== RECORD EXTRACTS
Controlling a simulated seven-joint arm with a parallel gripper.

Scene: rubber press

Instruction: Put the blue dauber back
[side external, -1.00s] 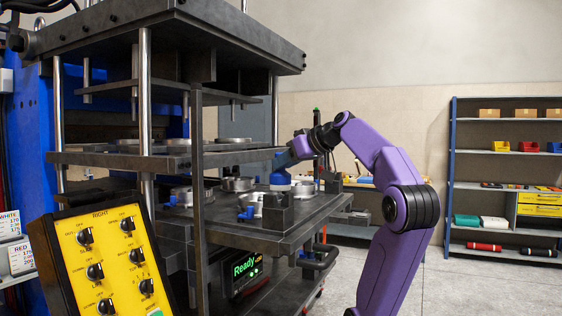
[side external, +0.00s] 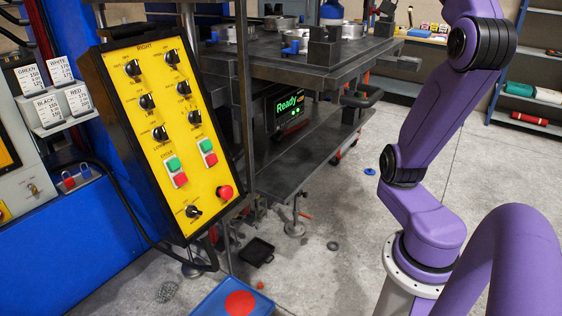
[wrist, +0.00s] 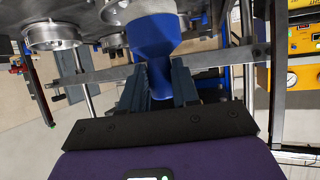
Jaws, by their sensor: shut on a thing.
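The blue dauber (wrist: 153,42) is in my gripper (wrist: 157,85) in the wrist view, with the two dark jaws shut on its narrower near end. Its wide end points away from me, towards a round metal mould (wrist: 120,10) that it partly overlaps. In the side external view, the lower part of the dauber (side external: 330,13) shows at the top edge, over the press table (side external: 270,55) beside a metal cup (side external: 351,30). My gripper's jaws are cut off above that view. I cannot tell whether the dauber touches the metal.
A yellow control panel (side external: 165,130) stands at the left. A blue tray (side external: 205,303) with a red disc lies low in front. Another round mould (wrist: 52,37) is left in the wrist view.

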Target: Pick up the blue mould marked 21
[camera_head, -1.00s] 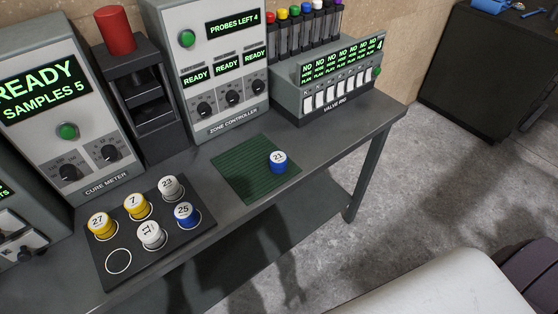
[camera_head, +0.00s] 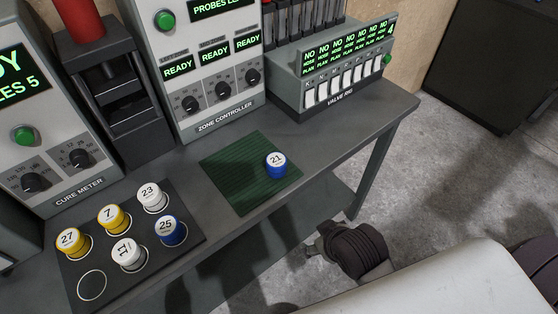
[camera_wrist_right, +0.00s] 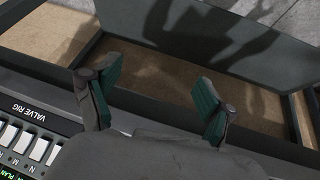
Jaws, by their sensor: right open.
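The blue mould marked 21 (camera_head: 276,165) stands upright on the green mat (camera_head: 230,183) on the bench, near the mat's right side. Its top is white with the number 21. My right gripper (camera_head: 318,246) shows in the head view at the lower middle, in front of the bench edge and apart from the mould. In the right wrist view the fingers of my right gripper (camera_wrist_right: 158,95) are spread with nothing between them. The mould is not in the wrist view. My left gripper is not in view.
A dark tray (camera_head: 190,245) at the left holds several numbered moulds, among them a blue one marked 25 (camera_head: 169,230), and has an empty ring. The zone controller (camera_head: 215,75) and valve rig (camera_head: 340,85) stand behind the mat. The bench right of the mat is clear.

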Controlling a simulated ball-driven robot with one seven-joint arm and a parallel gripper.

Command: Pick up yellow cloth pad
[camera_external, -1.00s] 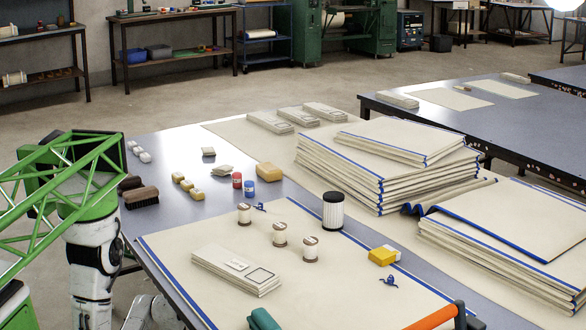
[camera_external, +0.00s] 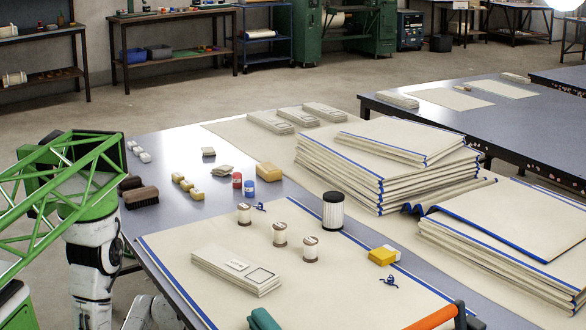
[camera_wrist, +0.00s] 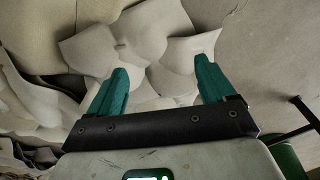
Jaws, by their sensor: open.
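A dull yellow pad-like block (camera_external: 270,175) lies on the grey table near its middle, behind the red and blue jars. A brighter yellow piece with a white part (camera_external: 382,256) lies on the cream cloth at the right. I cannot tell for sure which one is the cloth pad. My gripper (camera_wrist: 160,66) is open, its two teal fingers wide apart with nothing between them. In the wrist view it faces rumpled pale cloth pieces (camera_wrist: 185,55), with no yellow thing in sight. My gripper cannot be made out in the external view, where part of my arm shows at the lower left.
Three thread spools (camera_external: 280,234) and a dark-capped white cylinder (camera_external: 333,211) stand mid-table. A folded cream stack (camera_external: 235,268) lies in front. Tall blue-edged cloth piles (camera_external: 385,170) fill the right. Brown brushes (camera_external: 141,197) lie at the left edge.

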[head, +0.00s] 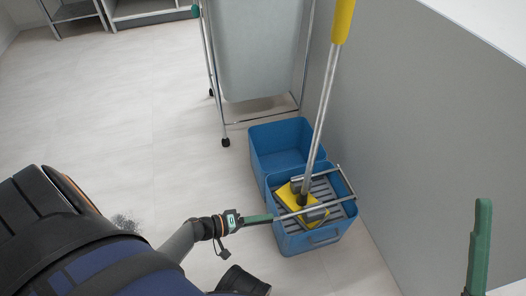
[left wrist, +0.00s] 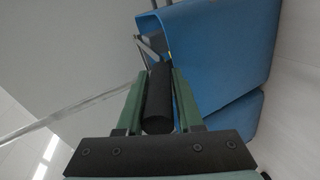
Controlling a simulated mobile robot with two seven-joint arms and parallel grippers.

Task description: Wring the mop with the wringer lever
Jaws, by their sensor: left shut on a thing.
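The mop (head: 319,110) stands with its metal pole tilted and a yellow grip at the top. Its yellow and grey head (head: 296,202) rests on the grey slatted wringer (head: 336,190) over the front blue bucket (head: 316,238). The wringer lever (head: 318,209) is a metal bar running out leftward over the bucket's edge. My left gripper (head: 262,219) is shut on the lever's end. In the left wrist view a black grip (left wrist: 160,98) lies between its green fingers. My right gripper (head: 480,245) shows only as a green finger at the right edge; its opening cannot be seen.
A second blue bucket (head: 262,138) adjoins behind. A wheeled frame with a grey bag (head: 258,45) stands beyond it. A grey panel (head: 440,130) rises close on the right.

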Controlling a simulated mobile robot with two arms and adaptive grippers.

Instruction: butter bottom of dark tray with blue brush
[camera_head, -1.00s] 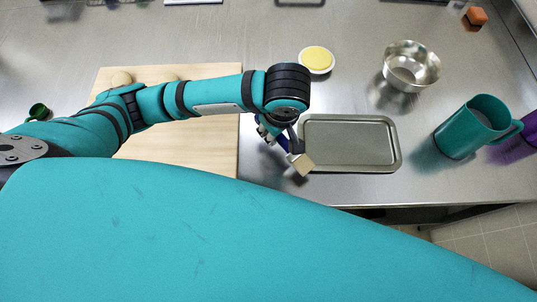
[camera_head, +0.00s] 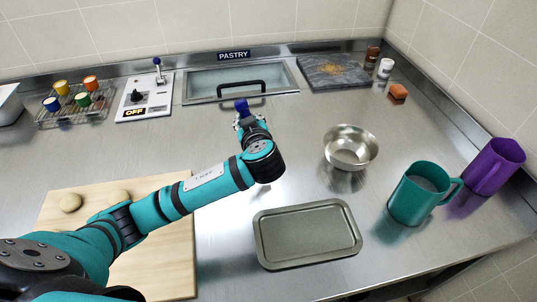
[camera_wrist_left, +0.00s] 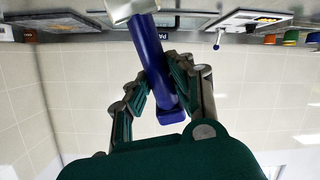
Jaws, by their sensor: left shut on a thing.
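The grey-green metal tray (camera_head: 308,236) lies flat on the steel counter at lower centre of the head view, and its bottom is bare. My left gripper (camera_head: 245,118) is beyond the tray, up and to its left, above the counter. It is shut on the blue brush. The blue handle end (camera_head: 241,105) sticks up past the fingers in the head view. In the wrist view the fingers (camera_wrist_left: 158,84) grip the blue handle (camera_wrist_left: 150,52), and the pale brush head (camera_wrist_left: 128,9) is at the top edge. The butter dish is not visible now. My right gripper is not in view.
A wooden board (camera_head: 172,262) with dough balls lies left. A switch panel (camera_head: 145,98), glass-lidded recess (camera_head: 204,85) and marble slab (camera_head: 338,71) line the back.

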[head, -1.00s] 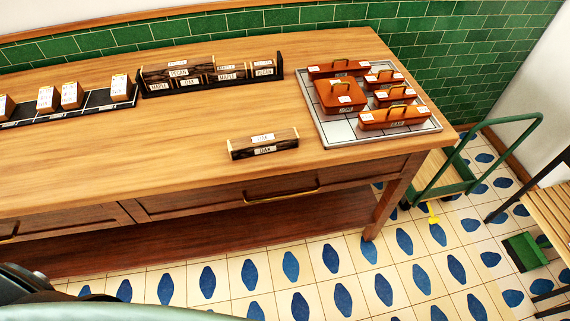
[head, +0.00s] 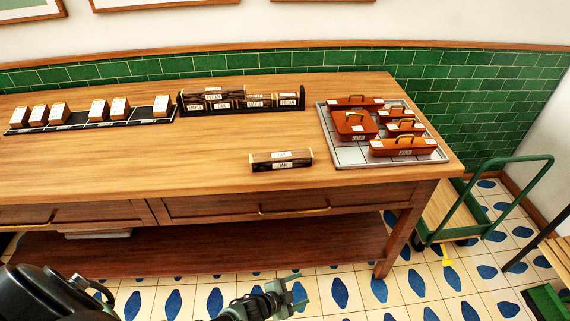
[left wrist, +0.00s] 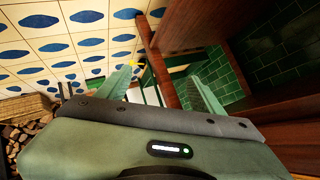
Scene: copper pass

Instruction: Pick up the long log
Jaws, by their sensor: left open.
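The long log (head: 281,161) lies alone on the wooden table, near its front edge and left of the tray of copper pans. It is dark bark with pale ends and carries white labels. My left gripper (head: 296,297) is low in front of the table, below the tabletop and away from the log. It is open and empty. In the left wrist view the two green fingers of the left gripper (left wrist: 165,90) stand apart, with floor and a table leg beyond them. The log does not show there. My right gripper is not in view.
The table (head: 200,165) has bare wood around the log. A rack (head: 240,108) of labelled logs stands behind. A tray (head: 345,156) holds several copper pans. A black strip (head: 90,126) with several blocks lies left. A green cart (head: 468,205) stands on the floor at right.

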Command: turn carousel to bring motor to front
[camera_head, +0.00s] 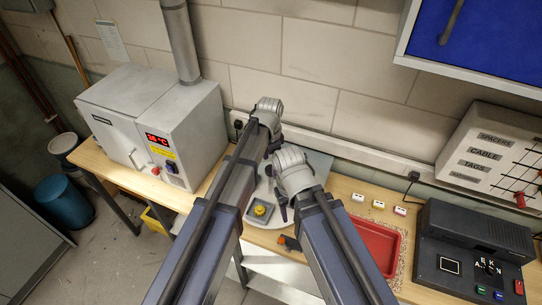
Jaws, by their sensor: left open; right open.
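The carousel, a pale grey round disc (321,162), lies on the wooden bench, partly hidden behind my arms. A grey square block with a yellow round part on top (260,210) sits on its front left side. I cannot tell whether this is the motor. My left gripper (272,144) is open at the far side of the carousel, partly covered by my arm. My right gripper (283,207) is open, lower and nearer, to the right of the grey block and apart from it. Whatever else is on the disc is hidden.
An oven-like grey box (150,125) stands at the left. A small orange and dark part (289,243) is at the bench front. A red tray (376,243), several small labelled blocks (378,205) and a black control box (465,250) are at the right. The wall closes the back.

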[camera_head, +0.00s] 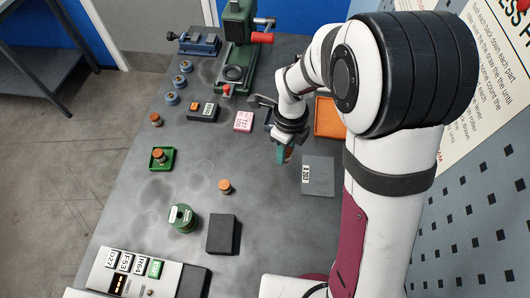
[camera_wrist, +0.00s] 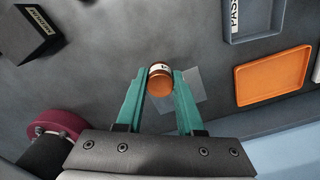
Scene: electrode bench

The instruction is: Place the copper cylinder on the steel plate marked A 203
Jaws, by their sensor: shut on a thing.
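My gripper (camera_head: 285,156) hangs over the bench, just left of the grey steel plate (camera_head: 320,178). The plate lies flat, with a white label reading A 203 at its left edge. In the wrist view, the teal fingers of my gripper (camera_wrist: 160,84) are shut on a copper cylinder (camera_wrist: 160,81) with a white label band. The cylinder is at the fingertips, and the fingers hide it in the head view. A paler square (camera_wrist: 201,88) shows behind the fingers; I cannot tell whether it is the plate.
An orange tray (camera_head: 328,128) lies beyond the plate, partly behind my arm. Other copper pieces stand on the bench (camera_head: 225,188) and on a green tray (camera_head: 171,166). A dark block (camera_head: 223,236) and green spool (camera_head: 183,220) stand nearer. A green press (camera_head: 238,50) stands behind.

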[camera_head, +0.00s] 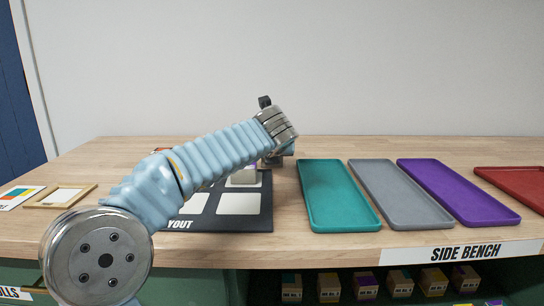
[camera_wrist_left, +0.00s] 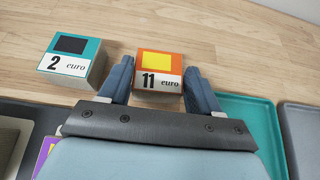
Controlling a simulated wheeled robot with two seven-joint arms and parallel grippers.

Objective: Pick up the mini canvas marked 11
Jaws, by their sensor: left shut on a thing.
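The mini canvas marked 11 (camera_wrist_left: 157,84) is an orange-edged block with a yellow square and the word euro on its white label, in the left wrist view. My left gripper (camera_wrist_left: 160,72) is shut on it, one blue-grey finger at each side. A teal canvas marked 2 (camera_wrist_left: 70,64) stands left of it, apart from the fingers. In the head view my left arm reaches over the bench; its gripper (camera_head: 278,160) is small and mostly hidden, and I cannot make out canvas 11 there. My right gripper is not in view.
Teal (camera_head: 338,195), grey (camera_head: 400,193), purple (camera_head: 457,190) and red (camera_head: 515,182) trays look empty on the bench. A dark layout mat (camera_head: 262,212) with pale squares lies under my arm. A wooden frame (camera_head: 42,200) lies left. Several boxes stand on the shelf below.

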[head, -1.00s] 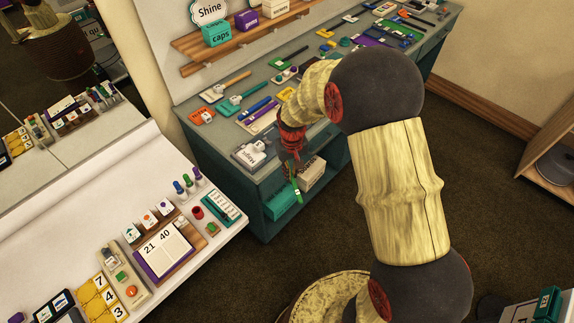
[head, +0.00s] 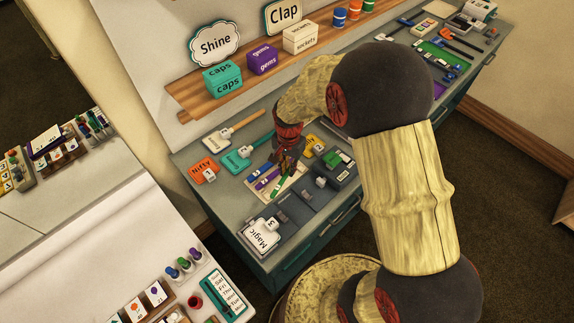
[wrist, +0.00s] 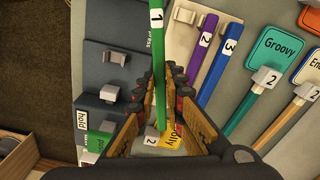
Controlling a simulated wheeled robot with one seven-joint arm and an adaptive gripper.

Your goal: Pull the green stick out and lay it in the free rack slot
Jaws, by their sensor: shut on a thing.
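My gripper (wrist: 162,100) is shut on the green stick (wrist: 158,55), which bears a white label with a 1. In the head view my gripper (head: 288,155) is over the cream rack (head: 293,180), and the green stick (head: 278,182) shows below it. In the wrist view the rack (wrist: 178,50) has a bare lane with a grey clip (wrist: 184,15) just right of the green stick. The purple stick (wrist: 204,45) marked 2 and the blue stick (wrist: 226,58) marked 3 lie to the right. I cannot tell whether the green stick touches the rack.
A dark grey panel (wrist: 110,65) with grey blocks lies left of the rack. A teal Groovy tag (wrist: 282,48) and an orange-handled tool lie to the right. In the head view a white Magic tag (head: 262,234) lies nearer the front. A shelf (head: 235,95) with boxes runs behind.

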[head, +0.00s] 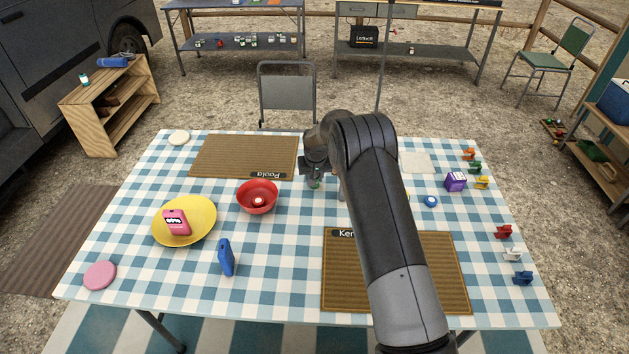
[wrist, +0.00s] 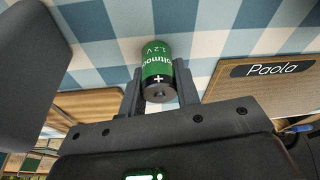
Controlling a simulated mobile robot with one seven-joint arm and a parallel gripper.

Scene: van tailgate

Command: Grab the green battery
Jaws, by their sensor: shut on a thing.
====
**STATED PROBLEM**: Starting from the line where "Objective: Pick up the mini canvas marked 11" appears, copy every line through the end of the material, both ends included, but no pictures.

**FINISHED ANSWER**:
Objective: Pick up the mini canvas marked 11
Jaws, by their sensor: left shut on a thing.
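The mini canvas marked 11 (camera_wrist_left: 157,84) is an orange-edged block with a yellow square and the word euro on its white label, in the left wrist view. My left gripper (camera_wrist_left: 160,72) is shut on it, one blue-grey finger at each side. A teal canvas marked 2 (camera_wrist_left: 70,64) stands left of it, apart from the fingers. In the head view my left arm reaches over the bench; its gripper (camera_head: 278,160) is small and mostly hidden, and I cannot make out canvas 11 there. My right gripper is not in view.
Teal (camera_head: 338,195), grey (camera_head: 400,193), purple (camera_head: 457,190) and red (camera_head: 515,182) trays look empty on the bench. A dark layout mat (camera_head: 262,212) with pale squares lies under my arm. A wooden frame (camera_head: 42,200) lies left. Several boxes stand on the shelf below.

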[head, -1.00s] 
[head, +0.00s] 
[wrist, +0.00s] 
Controlling a simulated wheeled robot with one seven-joint arm and an adaptive gripper.

Your goal: Pull the green stick out and lay it in the free rack slot
Jaws, by their sensor: shut on a thing.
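My gripper (wrist: 162,100) is shut on the green stick (wrist: 158,55), which bears a white label with a 1. In the head view my gripper (head: 288,155) is over the cream rack (head: 293,180), and the green stick (head: 278,182) shows below it. In the wrist view the rack (wrist: 178,50) has a bare lane with a grey clip (wrist: 184,15) just right of the green stick. The purple stick (wrist: 204,45) marked 2 and the blue stick (wrist: 226,58) marked 3 lie to the right. I cannot tell whether the green stick touches the rack.
A dark grey panel (wrist: 110,65) with grey blocks lies left of the rack. A teal Groovy tag (wrist: 282,48) and an orange-handled tool lie to the right. In the head view a white Magic tag (head: 262,234) lies nearer the front. A shelf (head: 235,95) with boxes runs behind.

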[head, +0.00s] 
[wrist, +0.00s] 
Controlling a simulated mobile robot with one seven-joint arm and a parallel gripper.

Scene: van tailgate

Command: Grab the green battery
Jaws, by their sensor: shut on a thing.

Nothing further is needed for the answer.